§ RAW DATA:
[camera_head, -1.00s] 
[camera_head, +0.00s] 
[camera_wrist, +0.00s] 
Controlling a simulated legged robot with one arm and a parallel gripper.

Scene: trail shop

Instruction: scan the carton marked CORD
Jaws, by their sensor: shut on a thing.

§ REQUIREMENT: Repeat the data in its entirety, character for character.

§ RESPONSE TO THE TASK:
[camera_head, -1.00s] 
[camera_head, +0.00s] 
[camera_wrist, +0.00s] 
Controlling a simulated legged robot with one arm and a parallel gripper.

Scene: trail shop

Instruction: scan the carton marked CORD
Jaws, by their sensor: shut on a thing.

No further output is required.